What started me on this line of thought, long after I had read the book, was having to watch the Stormers play the Highlanders last weekend - I suppose I didn't have to watch it, but, you know what I mean; I felt trapped and had to watch the whole game.

In fact, it was worth it but I could see that the Stormers did not relish playing rugby - there was no zest, no one smiled, laughed, took a chance; boy are these guys drilled! They looked brain-dead. They have become automatons.

But those Highlanders! It seems all their players can pass with accuracy and sympathy; the ball always landed up at the right place- in front of the player who took it, so he ran straight into it as it nestled into his outstretched hands.

What I enjoyed most was the way their players passed before and actually in contact with huge effect- they got the ball away, most often when the defence was focussed on the ball and not the ubiquitous support. Then again I admired the fact that they dominated the tackle situation because they used their feet and did not merely run straight into the tackler and go to ground - that is how they got their passes away, passes that the Stormers would no doubt call 'fifty-fifty passes' and therefore deem the ball 'unpassable', follow orders and flop to the safety of the turf. 

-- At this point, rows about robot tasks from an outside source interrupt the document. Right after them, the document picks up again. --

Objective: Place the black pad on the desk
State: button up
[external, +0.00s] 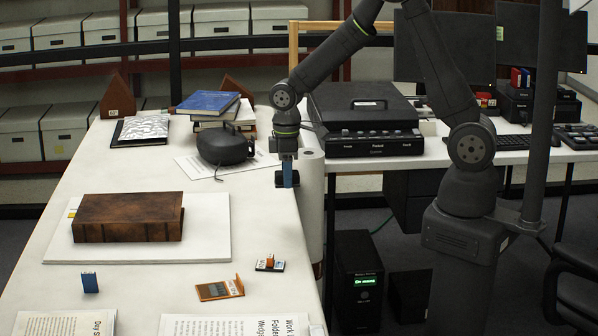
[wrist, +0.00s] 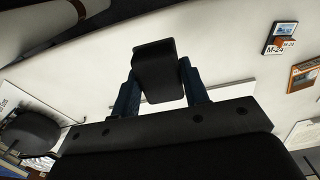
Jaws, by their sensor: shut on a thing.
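My gripper (external: 287,180) hangs over the right edge of the white desk (external: 262,222), pointing down. In the wrist view, its blue fingers (wrist: 160,95) are shut on the black pad (wrist: 154,62), a small dark block with rounded edges. The pad is held above the desk (wrist: 215,40), apart from the surface as far as I can tell. In the external view the pad is small and dark against the blue fingertips, so its outline is hard to make out.
A brown book (external: 128,218) lies on a white board (external: 205,240). A black rounded device (external: 224,147) with a cord stands behind. A white roll (external: 312,200) is beside the desk edge. Clear desk lies between board and edge.

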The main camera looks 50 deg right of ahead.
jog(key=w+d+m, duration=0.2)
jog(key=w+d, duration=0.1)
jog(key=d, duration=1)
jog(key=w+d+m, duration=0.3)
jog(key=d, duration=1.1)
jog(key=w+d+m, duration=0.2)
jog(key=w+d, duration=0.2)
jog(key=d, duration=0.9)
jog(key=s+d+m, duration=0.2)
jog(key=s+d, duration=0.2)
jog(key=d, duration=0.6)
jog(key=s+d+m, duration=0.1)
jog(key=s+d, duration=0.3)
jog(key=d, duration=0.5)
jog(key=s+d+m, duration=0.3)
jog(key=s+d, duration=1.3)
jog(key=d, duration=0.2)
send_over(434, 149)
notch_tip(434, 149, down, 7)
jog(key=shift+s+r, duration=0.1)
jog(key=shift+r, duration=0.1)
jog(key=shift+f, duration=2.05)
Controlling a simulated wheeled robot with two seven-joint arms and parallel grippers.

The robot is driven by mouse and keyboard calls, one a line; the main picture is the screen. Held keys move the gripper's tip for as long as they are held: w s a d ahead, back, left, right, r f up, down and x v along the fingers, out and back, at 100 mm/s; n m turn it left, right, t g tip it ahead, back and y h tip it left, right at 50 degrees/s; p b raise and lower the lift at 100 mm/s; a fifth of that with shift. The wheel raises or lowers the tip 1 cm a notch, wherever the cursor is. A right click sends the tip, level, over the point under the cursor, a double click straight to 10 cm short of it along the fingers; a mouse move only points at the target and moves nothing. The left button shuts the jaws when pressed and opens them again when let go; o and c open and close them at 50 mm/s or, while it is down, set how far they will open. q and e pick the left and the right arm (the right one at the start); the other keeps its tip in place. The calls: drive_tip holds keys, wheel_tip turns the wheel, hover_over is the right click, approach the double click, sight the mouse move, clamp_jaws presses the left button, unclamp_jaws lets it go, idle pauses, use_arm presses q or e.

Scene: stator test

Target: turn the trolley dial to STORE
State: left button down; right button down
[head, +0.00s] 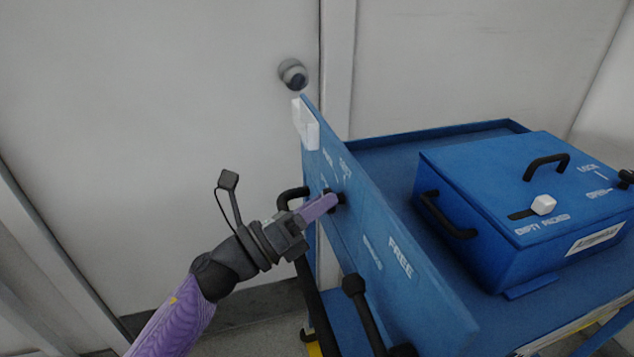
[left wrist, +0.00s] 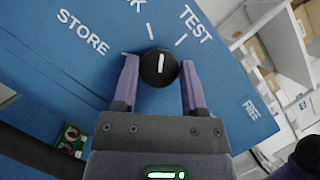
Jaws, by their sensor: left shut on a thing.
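The trolley dial (left wrist: 158,68) is a round black knob with a white pointer line, on the blue trolley panel (head: 385,262). In the left wrist view the pointer stands nearly straight up, closest to the tick under a partly cut-off word ending in K. STORE (left wrist: 82,32) is printed to the left and TEST (left wrist: 195,25) to the right. My left gripper (left wrist: 158,80) has its purple fingers on both sides of the dial, shut on it. In the head view my left gripper (head: 335,199) reaches the panel from the left and mostly hides the dial. My right gripper is not in view.
A blue case (head: 490,225) with black handles and a white slider knob (head: 543,205) stands on the trolley top behind the panel. A door with a round knob (head: 292,74) is behind.

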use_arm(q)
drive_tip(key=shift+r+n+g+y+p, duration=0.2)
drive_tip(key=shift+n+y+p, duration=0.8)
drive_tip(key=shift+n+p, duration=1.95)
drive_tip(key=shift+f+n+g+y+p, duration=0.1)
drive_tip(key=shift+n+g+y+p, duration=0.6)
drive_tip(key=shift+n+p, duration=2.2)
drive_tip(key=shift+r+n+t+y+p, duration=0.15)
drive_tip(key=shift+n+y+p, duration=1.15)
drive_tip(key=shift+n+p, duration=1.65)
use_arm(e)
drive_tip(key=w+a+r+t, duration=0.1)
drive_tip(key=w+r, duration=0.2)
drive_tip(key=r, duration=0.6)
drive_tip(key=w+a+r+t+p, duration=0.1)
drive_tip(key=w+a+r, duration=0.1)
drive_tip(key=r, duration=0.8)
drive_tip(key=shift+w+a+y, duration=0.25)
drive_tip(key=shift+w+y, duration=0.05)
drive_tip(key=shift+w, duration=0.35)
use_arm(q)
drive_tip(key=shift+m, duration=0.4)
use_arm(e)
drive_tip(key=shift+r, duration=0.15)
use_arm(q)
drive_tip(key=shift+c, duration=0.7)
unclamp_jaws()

Most of all, the Highlanders enjoyed the contest- it was apparent fun and they had a fling. Must have good coaches!

Many sides in the Six Nations and the Super 14 use the kick as a counter to almost everything. There are indubitably good kicks but, sadly, there are also bad ones; perhaps I have been unlucky to have had the misfortune to live through the bad ones. Hell, there are a lot of them! The Zephyrs - sorry, I mean the Stormers - seem adept at the art, from up-and-unders to misguided touch attempts, grubbers to chips ahead. Their poor old fullback is given the bird every time he touches the ball, probably because it seems to move automatically from his hands to his feet and nine times out of ten that results in effective counter-attack. 

And that is why I am writing this - we as coaches must surely work harder at perfecting counter-attack than at almost any other aspect of the attacking game for there is an awful lot of ball given to you free from useless kicks  - it is jam on the house. Take it, gobble it up, enjoy its sweetness. There is nothing more exhilarating than good counter-attack - remember the famous Barbarians game with the All Blacks so many years ago, before we adopted American Football style?

The poor old Stormers' fullback is hamstrung due to the fact that his wings are never back to support him - nor is anyone else. He has two options: to kick or to run until, like a limpet mine, he finds an opponent (the Stormers are good at this), smashes into him, then he goes to ground, keeping (slow) possession for his side. He cannot pass as there is no one to pass to.

We talk about the front three, the three loose forwards; they are a massive force in a game of rugby. There is also a back three, the fullback and two wings, and boy, can they be frightening! Remember David Campese or are you one of those who regard him as a loose-nut? What about Pieter Rossouw? If the front three are clever, it is almost impossible to mark them as they have free reign in attack and the same applies to the back three. Mix the back three with the front three in attack (not always possible) and you have such potential for incision that I sweat just thinking about it. These six make up two pressure points that you as a coach cannot ignore. Work them in attack.

There is other counter-attack too, from stolen scrums, kick-offs, line-outs and turn-over ball from all other phases. If you act quickly in counter-attack, you will always catch your opponents unprepared in defence. Make it a rule: attack from turnovers. It will be an effective attack, incursion, call it what you might, more often than not. Think attack, think joy and adventure, fun, initiative as did the muddied oafs (some still do) and don't help to make these the LAST DAYS OF RUGGER!